2017 was the year of “something happened.” From headlines to text messages, the news was violently surreal. Phone calls were big or they were a minute long. Houses lost the patina of home. Language grew mushy in my mouth. Family, full of people I assumed wouldn’t change, changed.
January 2017 became a fogged window that I couldn’t stop walking into.
It got dark in the present. I was surprised when I looked up and found that I had been lying supine, cradled in blankets, my pajamas reeking of passed day. I was surprised when it was a new Monday and when it was a new February. It was March and then it was April, spring and more spring.
The days stretched bright. The moon refused to obey curfew. I was surprised by how every day was a watched pot, but before I knew it, I was four months into a year that still felt brand new.
“I’m doing everything I’m supposed to!” is not a battle cry, but what else can you say when you’re still sad and would rather not be? People will tell you they were depressed and then they weren’t, and we have amnesia about the middle ground, the wobbly time in between.
I swear this will be about food. Listen. Just wait.
When the mental fog started to roll out, it was like there was a mosquito bite on my kidney. I was an unscratchable itch with a heartbeat. I was upright, but wiped clean of ego and past.
“Can you do something to take your mind off things?” people would ask. One of the of many kind ways to say, “Come on, dude. Buck up. It’s been four months.”
I was dizzy about time. I wondered what I would do yesterday or last week. I started going to the farmers market every Sunday, which announced with every color change and new addition: “It’s this season, this month, this week, today. Would you like a wedge of nectarine? Three for a dollar.”

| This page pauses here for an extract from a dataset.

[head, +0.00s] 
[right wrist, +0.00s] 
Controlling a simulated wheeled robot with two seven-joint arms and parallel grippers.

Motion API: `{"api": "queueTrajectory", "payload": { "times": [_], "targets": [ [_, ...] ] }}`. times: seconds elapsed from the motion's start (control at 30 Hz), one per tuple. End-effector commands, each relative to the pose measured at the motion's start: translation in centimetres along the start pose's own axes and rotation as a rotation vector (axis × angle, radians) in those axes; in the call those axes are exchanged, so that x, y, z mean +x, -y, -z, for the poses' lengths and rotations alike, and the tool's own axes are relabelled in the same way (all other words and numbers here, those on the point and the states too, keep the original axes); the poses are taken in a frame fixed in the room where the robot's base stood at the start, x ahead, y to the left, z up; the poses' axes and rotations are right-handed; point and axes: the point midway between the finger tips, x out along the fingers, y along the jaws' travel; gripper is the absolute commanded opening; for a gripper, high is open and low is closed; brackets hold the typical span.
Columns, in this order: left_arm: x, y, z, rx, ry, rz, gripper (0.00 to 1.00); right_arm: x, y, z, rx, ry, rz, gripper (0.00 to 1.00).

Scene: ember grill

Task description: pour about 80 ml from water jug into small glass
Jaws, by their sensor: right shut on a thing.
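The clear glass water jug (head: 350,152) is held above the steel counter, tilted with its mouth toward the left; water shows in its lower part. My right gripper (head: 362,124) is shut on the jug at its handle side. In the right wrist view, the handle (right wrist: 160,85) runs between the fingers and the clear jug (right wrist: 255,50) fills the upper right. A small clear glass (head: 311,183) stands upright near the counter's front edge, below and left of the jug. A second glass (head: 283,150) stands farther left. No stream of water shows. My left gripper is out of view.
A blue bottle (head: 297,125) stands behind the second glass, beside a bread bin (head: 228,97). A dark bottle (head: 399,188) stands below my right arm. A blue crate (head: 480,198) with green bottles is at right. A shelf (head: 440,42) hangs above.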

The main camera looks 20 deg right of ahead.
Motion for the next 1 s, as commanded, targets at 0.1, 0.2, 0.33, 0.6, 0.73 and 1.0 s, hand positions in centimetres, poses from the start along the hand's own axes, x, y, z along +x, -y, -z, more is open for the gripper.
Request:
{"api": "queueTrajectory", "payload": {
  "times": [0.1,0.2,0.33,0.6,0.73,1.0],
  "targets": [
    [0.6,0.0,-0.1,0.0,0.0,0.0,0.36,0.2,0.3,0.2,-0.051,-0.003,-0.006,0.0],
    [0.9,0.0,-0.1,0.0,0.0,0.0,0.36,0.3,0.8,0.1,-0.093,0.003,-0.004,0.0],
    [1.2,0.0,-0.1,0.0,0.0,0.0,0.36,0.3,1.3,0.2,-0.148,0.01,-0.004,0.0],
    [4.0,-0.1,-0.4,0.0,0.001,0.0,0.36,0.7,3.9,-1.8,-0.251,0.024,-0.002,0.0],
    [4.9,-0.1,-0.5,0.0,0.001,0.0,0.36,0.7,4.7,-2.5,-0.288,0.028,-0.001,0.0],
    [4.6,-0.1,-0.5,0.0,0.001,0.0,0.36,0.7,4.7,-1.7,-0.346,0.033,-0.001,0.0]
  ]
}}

I had been been living off of popcorn and frozen dumplings, the sadness special. Foods that are easy, foods that are hollow, foods that flooded my body with sugar and fatigue. After my first farmers market off the couch, I took my haul to the kitchen and washed and sliced and didn’t think. I needed a win. I cracked open a cookbook called “Small Victories” by Julia Turshen.
Can a self-help book teach you how to make vinaigrette? Mine did. Catharsis was an angrily pumped fist, locked around a mason jar. Relief was dressing, flecked with pepper, tangy with mustard. “Make it in the almost scraped clean jar,” says Turshen. A person exiting a depression has never heard a better instruction than “Turn trash into food.” You’re not lazy, refusing to clean out your fridge. Simply forward thinking.

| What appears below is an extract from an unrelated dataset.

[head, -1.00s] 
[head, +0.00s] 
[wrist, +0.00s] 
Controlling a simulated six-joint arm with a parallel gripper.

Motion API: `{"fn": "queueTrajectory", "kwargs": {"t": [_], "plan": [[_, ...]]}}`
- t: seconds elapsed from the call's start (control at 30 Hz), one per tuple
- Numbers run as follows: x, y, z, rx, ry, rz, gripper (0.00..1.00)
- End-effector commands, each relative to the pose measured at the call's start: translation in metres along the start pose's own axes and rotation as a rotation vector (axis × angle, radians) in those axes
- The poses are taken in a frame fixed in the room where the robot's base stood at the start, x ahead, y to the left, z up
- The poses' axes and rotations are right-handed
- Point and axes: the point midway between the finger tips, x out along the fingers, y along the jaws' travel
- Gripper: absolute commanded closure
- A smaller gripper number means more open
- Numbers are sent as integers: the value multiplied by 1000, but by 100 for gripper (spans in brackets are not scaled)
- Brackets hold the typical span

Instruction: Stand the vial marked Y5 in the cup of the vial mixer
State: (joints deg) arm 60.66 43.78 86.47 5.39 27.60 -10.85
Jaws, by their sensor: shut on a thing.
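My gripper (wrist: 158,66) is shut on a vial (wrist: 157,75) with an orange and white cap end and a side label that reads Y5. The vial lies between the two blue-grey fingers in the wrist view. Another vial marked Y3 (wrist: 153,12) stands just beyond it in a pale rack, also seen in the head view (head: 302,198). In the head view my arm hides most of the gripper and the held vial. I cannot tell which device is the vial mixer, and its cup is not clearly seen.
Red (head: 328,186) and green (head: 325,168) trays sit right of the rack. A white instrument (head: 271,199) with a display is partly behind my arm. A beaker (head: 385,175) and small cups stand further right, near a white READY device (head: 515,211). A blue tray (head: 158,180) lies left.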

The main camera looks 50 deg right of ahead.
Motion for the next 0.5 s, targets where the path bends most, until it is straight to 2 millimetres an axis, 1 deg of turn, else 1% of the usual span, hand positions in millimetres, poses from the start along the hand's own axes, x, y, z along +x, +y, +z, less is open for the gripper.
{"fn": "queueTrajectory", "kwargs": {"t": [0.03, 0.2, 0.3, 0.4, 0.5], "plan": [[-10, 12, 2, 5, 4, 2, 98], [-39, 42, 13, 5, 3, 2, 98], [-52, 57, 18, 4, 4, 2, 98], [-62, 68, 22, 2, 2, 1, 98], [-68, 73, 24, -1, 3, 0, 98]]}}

I wanted dinner. I wanted friends at the table. I wanted to sit beside my husband and feast, elbow to elbow as we watched bad TV and leaned against each other, laughing. I wanted holidays. I wanted desserts. I wanted people, connection. Depression is a kind of hibernation. I wanted to emerge from the cave.

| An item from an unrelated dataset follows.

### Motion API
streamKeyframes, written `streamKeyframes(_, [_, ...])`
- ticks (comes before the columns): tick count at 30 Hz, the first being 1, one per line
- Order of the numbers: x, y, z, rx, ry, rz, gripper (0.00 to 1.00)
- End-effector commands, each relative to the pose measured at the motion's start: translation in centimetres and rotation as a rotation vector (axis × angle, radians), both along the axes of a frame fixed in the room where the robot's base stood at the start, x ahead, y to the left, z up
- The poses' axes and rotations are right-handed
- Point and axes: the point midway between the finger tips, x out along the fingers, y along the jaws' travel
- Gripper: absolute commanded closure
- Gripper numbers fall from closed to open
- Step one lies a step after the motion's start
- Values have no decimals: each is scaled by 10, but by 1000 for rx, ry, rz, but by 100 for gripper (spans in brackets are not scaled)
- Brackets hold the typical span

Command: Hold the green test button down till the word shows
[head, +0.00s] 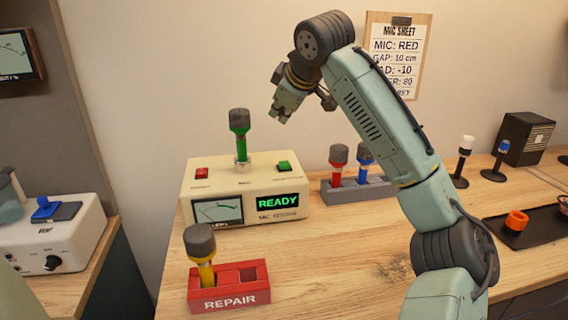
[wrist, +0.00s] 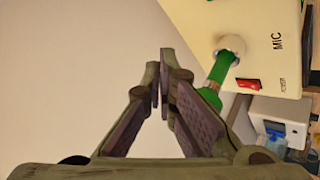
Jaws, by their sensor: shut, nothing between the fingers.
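The cream mic tester (head: 245,185) stands on the wooden bench, with a green button (head: 283,166) at the right of its top. Its small display (head: 277,202) shows READY in green letters. A green microphone (head: 240,140) stands upright in the top of the tester. My gripper (head: 279,118) is shut and empty, in the air above the tester and apart from the green button. In the wrist view the shut fingers (wrist: 163,65) show beside the green microphone (wrist: 220,70) and a red button (wrist: 248,85); the green button is out of that view.
A red REPAIR rack (head: 228,290) holds a yellow microphone (head: 204,262) in front. A grey rack (head: 352,190) with red and blue microphones stands right of the tester, close to my arm. A dark tray (head: 535,232) lies farther right.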

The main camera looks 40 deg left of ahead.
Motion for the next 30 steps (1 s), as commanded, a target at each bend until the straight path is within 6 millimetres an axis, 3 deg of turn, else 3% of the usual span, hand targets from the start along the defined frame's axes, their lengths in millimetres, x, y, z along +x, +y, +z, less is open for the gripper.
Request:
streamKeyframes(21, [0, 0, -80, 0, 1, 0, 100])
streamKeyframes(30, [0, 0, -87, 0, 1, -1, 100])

Butter left overnight on the counter was a promise that I kept. I passed out plates of warm Feel Better Soon cookies on a Friday where I made a mental note of every person I would see. Amy gets cookies, Caitlin and Joe get cookies, our landlords get cookies, we get cookies and we all ate them warm. They tasted like butter and the chewy roast of baked raisins and chocolate chips that melt into pockets.
When you spend two weeks on the couch and keep visiting it as often as you can for months, who are you? I didn’t know. I was a slate wiped clean. The recipes of Small Victories filled the void.
Small victories—-I can’t control anything, but I can squish biscuit dough into rounds and bake them on top of a pile of sliced stone fruit. I can serve it in the backyard with sticky gochujang ribs, baked and finished on the grill pan. I can shave zucchini and dress it in olive brine and olive oil. I can fill a table where we pass ribs, lick fingers, watch meat fall off bones. We smash our spoons into biscuit and fruit, we scoop goat milk vanilla ice cream on top of cobbler and watch it drool.
I felt better, and I felt like a person who could dress a salad three different ways. I cooked dinner nearly every night with a book whose spine grew limber with use. With time and work and biscuit dough under my fingernails, I exited the wobbly in between and re-entered the world.
Look, I can’t tell you when it will get better, whatever it is. I can’t offer a date when things will feel normal. I can only say that if you shake olive oil, vinegar, and garlic in a nearly gutted jar of mustard long enough, you will have vinaigrette. That’s a promise.